Stored data:
-=-=-=-=-

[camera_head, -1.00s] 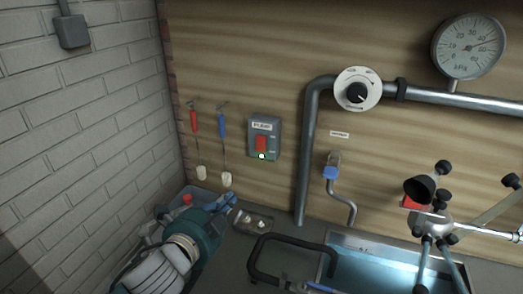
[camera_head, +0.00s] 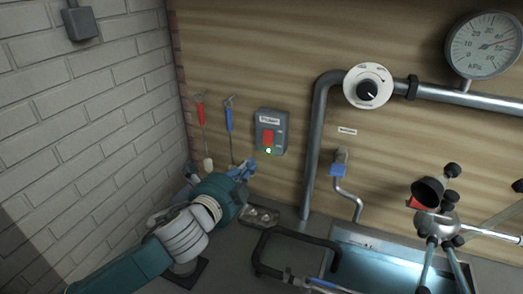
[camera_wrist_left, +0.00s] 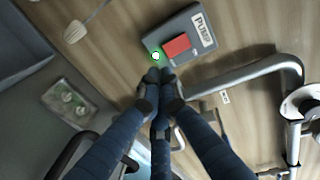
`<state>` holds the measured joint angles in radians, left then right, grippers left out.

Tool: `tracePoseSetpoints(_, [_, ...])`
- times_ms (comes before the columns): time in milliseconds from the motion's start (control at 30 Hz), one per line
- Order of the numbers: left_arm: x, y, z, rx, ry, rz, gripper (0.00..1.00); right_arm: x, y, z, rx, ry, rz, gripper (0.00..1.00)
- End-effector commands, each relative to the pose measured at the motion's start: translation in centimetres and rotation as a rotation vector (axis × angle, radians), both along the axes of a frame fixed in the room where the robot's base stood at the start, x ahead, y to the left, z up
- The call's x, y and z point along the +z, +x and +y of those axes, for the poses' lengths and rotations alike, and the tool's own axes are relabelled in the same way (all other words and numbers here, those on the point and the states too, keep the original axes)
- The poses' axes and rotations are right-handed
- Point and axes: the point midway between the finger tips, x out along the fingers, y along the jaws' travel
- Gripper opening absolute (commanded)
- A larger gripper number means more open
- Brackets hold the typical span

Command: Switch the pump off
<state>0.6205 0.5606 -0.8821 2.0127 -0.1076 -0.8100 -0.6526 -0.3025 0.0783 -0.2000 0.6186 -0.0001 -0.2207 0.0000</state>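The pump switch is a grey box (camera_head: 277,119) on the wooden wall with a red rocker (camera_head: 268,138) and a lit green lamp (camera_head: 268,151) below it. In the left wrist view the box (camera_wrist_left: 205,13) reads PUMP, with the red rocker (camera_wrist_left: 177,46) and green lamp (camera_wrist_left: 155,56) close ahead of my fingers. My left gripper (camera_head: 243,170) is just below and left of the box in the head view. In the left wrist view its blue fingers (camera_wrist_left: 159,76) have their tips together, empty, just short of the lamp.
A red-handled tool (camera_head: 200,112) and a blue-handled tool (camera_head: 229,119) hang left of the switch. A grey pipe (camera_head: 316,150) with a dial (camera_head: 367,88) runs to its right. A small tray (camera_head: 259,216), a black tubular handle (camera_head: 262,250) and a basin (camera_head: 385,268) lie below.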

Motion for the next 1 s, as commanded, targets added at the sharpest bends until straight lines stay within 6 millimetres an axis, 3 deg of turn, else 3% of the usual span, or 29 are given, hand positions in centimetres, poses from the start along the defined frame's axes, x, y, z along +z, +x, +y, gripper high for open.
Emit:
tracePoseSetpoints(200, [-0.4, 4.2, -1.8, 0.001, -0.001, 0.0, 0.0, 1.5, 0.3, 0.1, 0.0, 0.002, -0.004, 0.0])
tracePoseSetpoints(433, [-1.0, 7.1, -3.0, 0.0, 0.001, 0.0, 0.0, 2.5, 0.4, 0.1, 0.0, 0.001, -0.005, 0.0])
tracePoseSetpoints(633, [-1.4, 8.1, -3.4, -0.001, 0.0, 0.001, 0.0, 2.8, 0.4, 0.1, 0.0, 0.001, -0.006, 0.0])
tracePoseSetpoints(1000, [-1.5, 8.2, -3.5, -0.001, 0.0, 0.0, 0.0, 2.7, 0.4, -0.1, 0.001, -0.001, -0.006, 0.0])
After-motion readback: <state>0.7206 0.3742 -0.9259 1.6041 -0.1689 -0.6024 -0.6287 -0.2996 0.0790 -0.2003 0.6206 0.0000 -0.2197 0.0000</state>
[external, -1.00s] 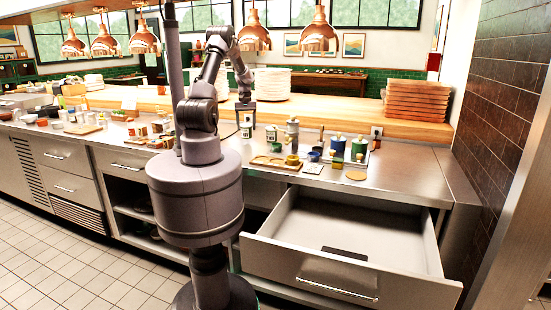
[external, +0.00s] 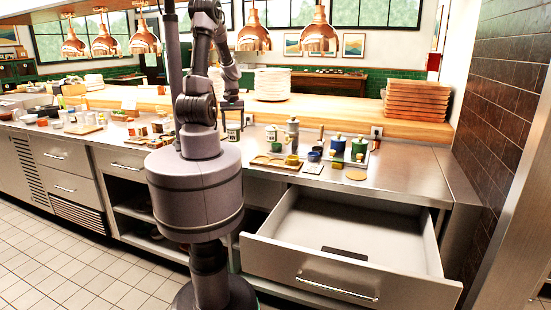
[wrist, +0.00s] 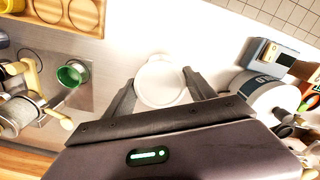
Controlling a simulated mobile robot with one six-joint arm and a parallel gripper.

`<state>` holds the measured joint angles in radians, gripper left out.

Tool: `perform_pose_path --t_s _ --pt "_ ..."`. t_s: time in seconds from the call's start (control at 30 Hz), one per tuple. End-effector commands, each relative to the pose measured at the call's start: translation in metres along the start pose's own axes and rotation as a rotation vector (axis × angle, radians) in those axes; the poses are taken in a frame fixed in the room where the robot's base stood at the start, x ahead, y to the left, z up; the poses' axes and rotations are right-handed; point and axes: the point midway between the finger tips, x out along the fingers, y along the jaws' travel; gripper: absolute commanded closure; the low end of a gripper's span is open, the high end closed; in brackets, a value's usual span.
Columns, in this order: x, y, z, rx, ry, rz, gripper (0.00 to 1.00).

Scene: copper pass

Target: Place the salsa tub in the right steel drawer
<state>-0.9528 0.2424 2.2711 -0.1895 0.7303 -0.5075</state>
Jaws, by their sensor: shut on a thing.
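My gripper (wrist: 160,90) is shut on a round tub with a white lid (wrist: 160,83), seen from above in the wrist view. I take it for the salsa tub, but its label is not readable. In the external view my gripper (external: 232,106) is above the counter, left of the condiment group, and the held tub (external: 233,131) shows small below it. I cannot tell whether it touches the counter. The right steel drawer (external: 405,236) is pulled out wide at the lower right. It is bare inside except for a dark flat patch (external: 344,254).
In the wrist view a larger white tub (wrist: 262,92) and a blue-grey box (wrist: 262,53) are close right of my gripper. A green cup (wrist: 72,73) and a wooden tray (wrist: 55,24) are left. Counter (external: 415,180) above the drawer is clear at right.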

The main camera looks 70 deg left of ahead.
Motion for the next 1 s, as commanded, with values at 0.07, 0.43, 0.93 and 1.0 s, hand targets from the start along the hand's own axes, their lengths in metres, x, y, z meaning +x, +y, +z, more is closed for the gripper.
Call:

-=-=-=-=-

> [The request] Return each line exactly as written. Any picture gets left out.

> [Task response]
[camera_head, -1.00s] 
[camera_head, +0.00s] 
[camera_wrist_left, +0.00s] 
`<state>` holds the measured joint angles in radians, left then right, grippers left out.

Tool: `tracePoseSetpoints(_, [_, ...])`
- times_ms (comes before the columns): time in milliseconds from the motion's start (control at 30 Hz), one per line
- Order of the numbers: left_arm: x, y, z, rx, ry, rz, gripper (0.00..1.00); right_arm: x, y, z, rx, ry, rz, gripper (0.00..1.00)
- End-effector commands, each relative to the pose measured at the motion's start: translation in centimetres and rotation as a rotation vector (axis × angle, radians), both along the axes of a frame fixed in the room where the robot's base stood at the start, x ahead, y to the left, z up
- The call's x, y and z point along the +z, +x and +y of those axes, for the poses' lengths and rotations alike, and the tool's own axes are relabelled in the same way (all other words and numbers here, those on the point and the states too, keep the original axes)
- The poses' axes and rotations are right-handed
- Point and axes: the point midway between the finger tips, x out along the fingers, y along the jaws' travel
- Gripper opening absolute (commanded)
- A larger gripper number means more open
- Brackets hold the typical span

Command: Switch the pump off
<state>0.6205 0.5606 -0.8821 2.0127 -0.1076 -0.8100 -0.6526 -0.3025 0.0783 -0.2000 0.6186 -0.0001 -0.2207 0.0000</state>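The pump switch is a grey box (camera_head: 277,119) on the wooden wall with a red rocker (camera_head: 268,138) and a lit green lamp (camera_head: 268,151) below it. In the left wrist view the box (camera_wrist_left: 205,13) reads PUMP, with the red rocker (camera_wrist_left: 177,46) and green lamp (camera_wrist_left: 155,56) close ahead of my fingers. My left gripper (camera_head: 243,170) is just below and left of the box in the head view. In the left wrist view its blue fingers (camera_wrist_left: 159,76) have their tips together, empty, just short of the lamp.
A red-handled tool (camera_head: 200,112) and a blue-handled tool (camera_head: 229,119) hang left of the switch. A grey pipe (camera_head: 316,150) with a dial (camera_head: 367,88) runs to its right. A small tray (camera_head: 259,216), a black tubular handle (camera_head: 262,250) and a basin (camera_head: 385,268) lie below.

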Motion for the next 1 s, as commanded, targets added at the sharpest bends until straight lines stay within 6 millimetres an axis, 3 deg of turn, else 3% of the usual span, or 29 are given, hand positions in centimetres, poses from the start along the defined frame's axes, x, y, z along +z, +x, +y, gripper high for open.
Emit:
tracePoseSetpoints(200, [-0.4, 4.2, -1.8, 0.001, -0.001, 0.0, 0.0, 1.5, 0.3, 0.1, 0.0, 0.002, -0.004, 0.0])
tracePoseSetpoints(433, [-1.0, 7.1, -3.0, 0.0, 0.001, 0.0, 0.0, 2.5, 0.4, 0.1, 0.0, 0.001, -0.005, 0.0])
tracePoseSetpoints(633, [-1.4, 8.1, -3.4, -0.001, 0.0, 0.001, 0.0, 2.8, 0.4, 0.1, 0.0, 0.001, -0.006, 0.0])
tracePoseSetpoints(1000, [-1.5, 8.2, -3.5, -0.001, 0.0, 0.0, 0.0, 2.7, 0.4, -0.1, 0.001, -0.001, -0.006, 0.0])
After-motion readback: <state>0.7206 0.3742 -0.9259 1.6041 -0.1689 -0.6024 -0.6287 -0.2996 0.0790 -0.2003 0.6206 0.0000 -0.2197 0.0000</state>
[external, -1.00s] 
[external, +0.00s] 
[wrist, +0.00s] 
Controlling a simulated mobile robot with one six-joint arm and a parallel gripper.

`<state>` holds the measured joint angles in radians, gripper left out.

Tool: `perform_pose_path --t_s _ --pt "_ ..."`. t_s: time in seconds from the call's start (control at 30 Hz), one per tuple. End-effector commands, each relative to the pose measured at the call's start: translation in metres along the start pose's own axes and rotation as a rotation vector (axis × angle, radians) in those axes; the poses are taken in a frame fixed in the room where the robot's base stood at the start, x ahead, y to the left, z up; the poses' axes and rotations are right-handed; point and axes: the point midway between the finger tips, x out along the fingers, y along the jaws' travel; gripper: absolute commanded closure; the low end of a gripper's span is open, the high end closed; in brackets, a value's usual span.
Columns, in this order: x, y, z, rx, ry, rz, gripper (0.00 to 1.00).

Scene: copper pass

Target: Place the salsa tub in the right steel drawer
<state>-0.9528 0.2424 2.2711 -0.1895 0.7303 -0.5075</state>
Jaws, by their sensor: shut on a thing.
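My gripper (wrist: 160,90) is shut on a round tub with a white lid (wrist: 160,83), seen from above in the wrist view. I take it for the salsa tub, but its label is not readable. In the external view my gripper (external: 232,106) is above the counter, left of the condiment group, and the held tub (external: 233,131) shows small below it. I cannot tell whether it touches the counter. The right steel drawer (external: 405,236) is pulled out wide at the lower right. It is bare inside except for a dark flat patch (external: 344,254).
In the wrist view a larger white tub (wrist: 262,92) and a blue-grey box (wrist: 262,53) are close right of my gripper. A green cup (wrist: 72,73) and a wooden tray (wrist: 55,24) are left. Counter (external: 415,180) above the drawer is clear at right.

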The main camera looks 70 deg left of ahead.
Motion for the next 1 s, as commanded, with values at 0.07, 0.43, 0.93 and 1.0 s, hand targets from the start along the hand's own axes, their lengths in metres, x, y, z meaning +x, +y, +z, more is closed for the gripper.
Call:

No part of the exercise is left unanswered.